6.Quant aux travailleurs migrants, Mme Ohms souligne que des programmes de soutien destinés spécifiquement à cette catégorie de personnes sont financés par le budget de l’État, dont des cours d’aide à la recherche d’emploi. En 2007, 125 millions d’euros ont été alloués à des programmes de ce type et 42 700 personnes en ont bénéficié.

7.La décision rendue en 2001 par la Cour constitutionnelle sur les indications toponymiques en Carinthie et les jugements rendus par la suite ont été publiés au Journal officiel et, de ce fait, les lois alors en vigueur dans cette région ont été abrogées et l’obligation de créer des panneaux indicateurs bilingues dans certaines circonscriptions de la Carinthie et du Burgenland a été réaffirmée.
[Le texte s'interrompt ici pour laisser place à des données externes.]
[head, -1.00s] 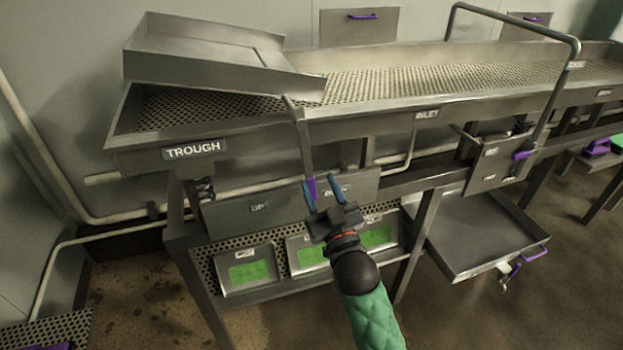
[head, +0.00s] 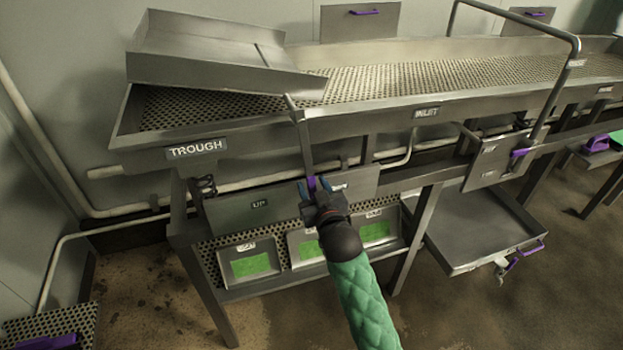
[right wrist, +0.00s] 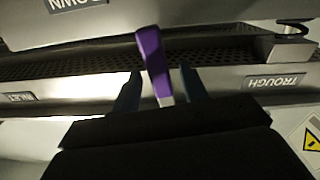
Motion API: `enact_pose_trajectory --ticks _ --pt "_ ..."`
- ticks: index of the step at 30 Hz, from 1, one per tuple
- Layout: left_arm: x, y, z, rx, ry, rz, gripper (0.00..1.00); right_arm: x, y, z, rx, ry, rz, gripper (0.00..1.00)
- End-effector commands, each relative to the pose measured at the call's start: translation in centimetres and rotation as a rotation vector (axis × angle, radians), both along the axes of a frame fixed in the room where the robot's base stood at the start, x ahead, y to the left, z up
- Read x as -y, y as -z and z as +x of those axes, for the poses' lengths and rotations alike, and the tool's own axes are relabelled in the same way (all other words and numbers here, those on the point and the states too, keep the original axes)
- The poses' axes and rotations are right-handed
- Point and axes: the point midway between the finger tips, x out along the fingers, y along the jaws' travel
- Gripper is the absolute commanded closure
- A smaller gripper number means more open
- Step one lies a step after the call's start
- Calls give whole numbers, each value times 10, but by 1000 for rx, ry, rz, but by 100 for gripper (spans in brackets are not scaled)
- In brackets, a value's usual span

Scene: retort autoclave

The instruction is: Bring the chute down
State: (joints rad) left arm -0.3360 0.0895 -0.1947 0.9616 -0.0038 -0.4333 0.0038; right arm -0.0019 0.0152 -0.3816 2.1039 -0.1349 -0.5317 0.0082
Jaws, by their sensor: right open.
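The chute (head: 205,65) is a grey metal tray over the left end of the trough (head: 140,140), with its lip sloping down to the right. A metal lever (head: 306,150) hangs from the trough's front edge and ends in a purple grip (right wrist: 152,58). Behind it is a plate (head: 235,212) marked UP at left; its DOWN mark shows upside down in the right wrist view (right wrist: 75,4). My right gripper (right wrist: 160,88) is open, with its blue fingers on either side of the purple grip. Contact cannot be told. My left gripper is out of view.
A second plate (head: 490,165) with a purple handle hangs at the right, above a low metal tray (head: 480,230). Bins with green fronts (head: 250,265) stand on the shelf below the plate. Pipes run along the wall. Floor in front is clear.

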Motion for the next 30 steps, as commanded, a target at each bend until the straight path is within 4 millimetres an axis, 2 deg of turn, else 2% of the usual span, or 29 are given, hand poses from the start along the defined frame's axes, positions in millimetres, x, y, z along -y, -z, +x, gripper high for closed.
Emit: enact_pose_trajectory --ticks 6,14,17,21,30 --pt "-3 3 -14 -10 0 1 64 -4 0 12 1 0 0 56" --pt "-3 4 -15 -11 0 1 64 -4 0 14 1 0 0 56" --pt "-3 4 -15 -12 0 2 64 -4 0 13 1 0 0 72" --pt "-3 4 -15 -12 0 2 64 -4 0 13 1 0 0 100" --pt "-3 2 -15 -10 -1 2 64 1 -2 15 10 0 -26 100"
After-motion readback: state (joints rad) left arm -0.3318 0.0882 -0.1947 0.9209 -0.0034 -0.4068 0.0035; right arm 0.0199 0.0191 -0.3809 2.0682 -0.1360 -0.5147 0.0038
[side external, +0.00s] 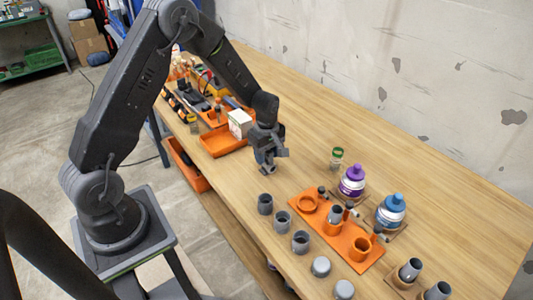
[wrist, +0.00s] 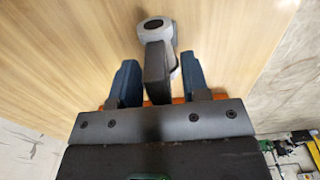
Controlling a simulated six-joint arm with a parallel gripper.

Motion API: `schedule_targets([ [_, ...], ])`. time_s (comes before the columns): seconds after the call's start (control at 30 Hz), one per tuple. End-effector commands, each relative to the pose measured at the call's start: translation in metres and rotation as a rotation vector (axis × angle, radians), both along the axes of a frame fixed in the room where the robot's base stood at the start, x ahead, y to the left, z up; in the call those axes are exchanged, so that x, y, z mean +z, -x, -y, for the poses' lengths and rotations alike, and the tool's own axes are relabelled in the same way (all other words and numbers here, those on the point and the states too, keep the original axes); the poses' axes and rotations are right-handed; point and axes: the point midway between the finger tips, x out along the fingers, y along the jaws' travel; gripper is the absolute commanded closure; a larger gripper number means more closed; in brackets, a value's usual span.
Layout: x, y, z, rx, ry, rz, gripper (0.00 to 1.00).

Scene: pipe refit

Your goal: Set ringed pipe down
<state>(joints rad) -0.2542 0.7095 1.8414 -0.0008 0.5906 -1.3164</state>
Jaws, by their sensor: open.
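My gripper (side external: 267,166) hangs above the wooden table with its fingers apart and nothing visible between them in the side view. In the wrist view, a grey pipe (wrist: 157,29) with a thick light rim around a dark opening shows beyond the fingers (wrist: 157,76). A dark block between the fingers hides part of it. In the side view, a grey pipe (side external: 265,203) stands upright on the table just below my gripper, apart from it. Two more grey pipes, a middle one (side external: 283,222) and a nearer one (side external: 301,242), stand in line with it. I cannot make out a separate ring on any.
An orange fixture (side external: 345,240) with sockets and an upright grey pipe (side external: 335,214) stands to the right. Behind it are a purple-capped bottle (side external: 352,182) and a blue-capped bottle (side external: 391,211). An orange tray (side external: 222,145) and white box (side external: 240,122) are at left.

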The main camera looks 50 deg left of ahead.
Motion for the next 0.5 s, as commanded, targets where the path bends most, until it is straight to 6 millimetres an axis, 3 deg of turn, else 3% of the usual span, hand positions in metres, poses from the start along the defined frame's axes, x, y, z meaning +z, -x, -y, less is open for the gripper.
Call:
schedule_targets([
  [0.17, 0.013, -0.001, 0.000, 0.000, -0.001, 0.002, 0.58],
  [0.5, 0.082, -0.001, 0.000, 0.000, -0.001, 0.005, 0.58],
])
Cette question est extrêmement délicate et le Gouvernement autrichien s’efforce de trouver une solution acceptable pour toutes les parties prenantes.

8.Les rapports entre le Gouvernement autrichien et la communauté musulmane, communauté religieuse reconnue dans le droit interne depuis 1912, peuvent être qualifiés de satisfaisants. Le Gouvernement autrichien attache une grande importance au dialogue entre les cultures et les religions, comme en témoigne le fait que deux conférences des imams d’Europe ont été organisées en Autriche, l’une à Graz, en 2003, l’autre à Vienne, en 2006.
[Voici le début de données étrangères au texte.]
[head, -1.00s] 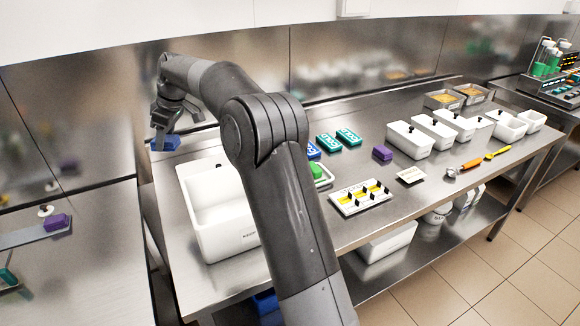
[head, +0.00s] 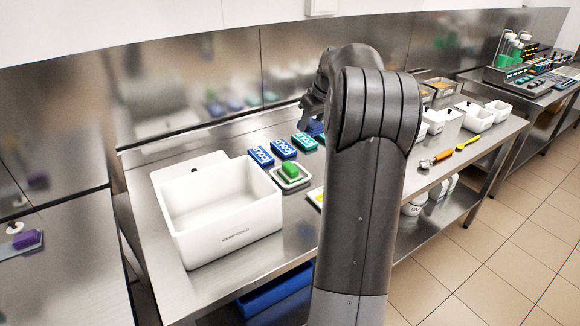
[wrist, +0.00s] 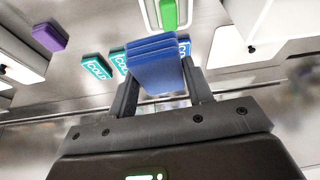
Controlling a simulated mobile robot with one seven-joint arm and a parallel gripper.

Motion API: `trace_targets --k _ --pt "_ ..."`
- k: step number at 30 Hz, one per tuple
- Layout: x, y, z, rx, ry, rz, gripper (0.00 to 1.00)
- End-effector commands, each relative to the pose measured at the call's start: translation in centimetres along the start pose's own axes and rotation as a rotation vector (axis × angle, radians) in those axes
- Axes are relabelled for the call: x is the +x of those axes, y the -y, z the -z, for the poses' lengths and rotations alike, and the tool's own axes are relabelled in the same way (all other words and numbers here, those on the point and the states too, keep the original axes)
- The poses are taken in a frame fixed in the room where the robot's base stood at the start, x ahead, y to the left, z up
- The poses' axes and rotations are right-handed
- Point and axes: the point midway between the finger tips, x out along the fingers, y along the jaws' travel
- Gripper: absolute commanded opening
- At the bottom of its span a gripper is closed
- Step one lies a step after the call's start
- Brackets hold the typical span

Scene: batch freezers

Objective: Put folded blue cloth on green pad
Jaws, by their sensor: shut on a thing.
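My gripper (wrist: 160,90) is shut on the folded blue cloth (wrist: 153,66), a layered blue stack between the two fingers in the wrist view. In the head view, my gripper (head: 314,112) holds the cloth (head: 316,127) above the back of the steel table, near the cold packs. My arm partly hides that area. A green block (head: 290,171) sits in a small white tray (head: 291,183) beside the sink; it also shows at the top of the wrist view (wrist: 168,14). I cannot tell whether this is the green pad.
Blue packs (head: 284,148) and teal packs (head: 304,142) lie in a row below the cloth. A white sink basin (head: 225,240) stands at the left. White tubs (head: 474,116), an orange-handled tool (head: 437,158) and a yellow tool (head: 467,143) are at the right. A purple block (wrist: 50,37) shows in the wrist view.

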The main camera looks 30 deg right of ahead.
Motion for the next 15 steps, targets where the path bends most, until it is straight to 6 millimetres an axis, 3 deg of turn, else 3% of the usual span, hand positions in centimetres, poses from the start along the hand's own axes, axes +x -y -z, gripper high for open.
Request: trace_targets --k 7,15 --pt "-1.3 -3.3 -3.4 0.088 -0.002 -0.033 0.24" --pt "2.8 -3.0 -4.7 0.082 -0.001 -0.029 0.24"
9.Les pouvoirs publics autrichiens ont à cœur de préserver la liberté d’expression et la diversité des médias. Étant donné que l’Autriche est un petit pays et que beaucoup de journaux subsistent à grand peine, le Gouvernement a décidé de leur allouer des subventions afin de préserver la pluralité de l’offre. En 2007, il a consacré 30 millions d’euros à cette fin. Toutefois, cela ne signifie nullement que les pouvoirs publics s’ingèrent dans les activités des médias: ces derniers ont leur propre organe de contrôle interne, le Conseil de la presse (Presserat), qui veille à ce que la déontologie de la profession soit respectée par ses membres. Il existe en outre un organe judiciaire habilité à recevoir les plaintes des particuliers contre la presse et, le cas échant, à ordonner le versement de dommages et intérêts à la victime.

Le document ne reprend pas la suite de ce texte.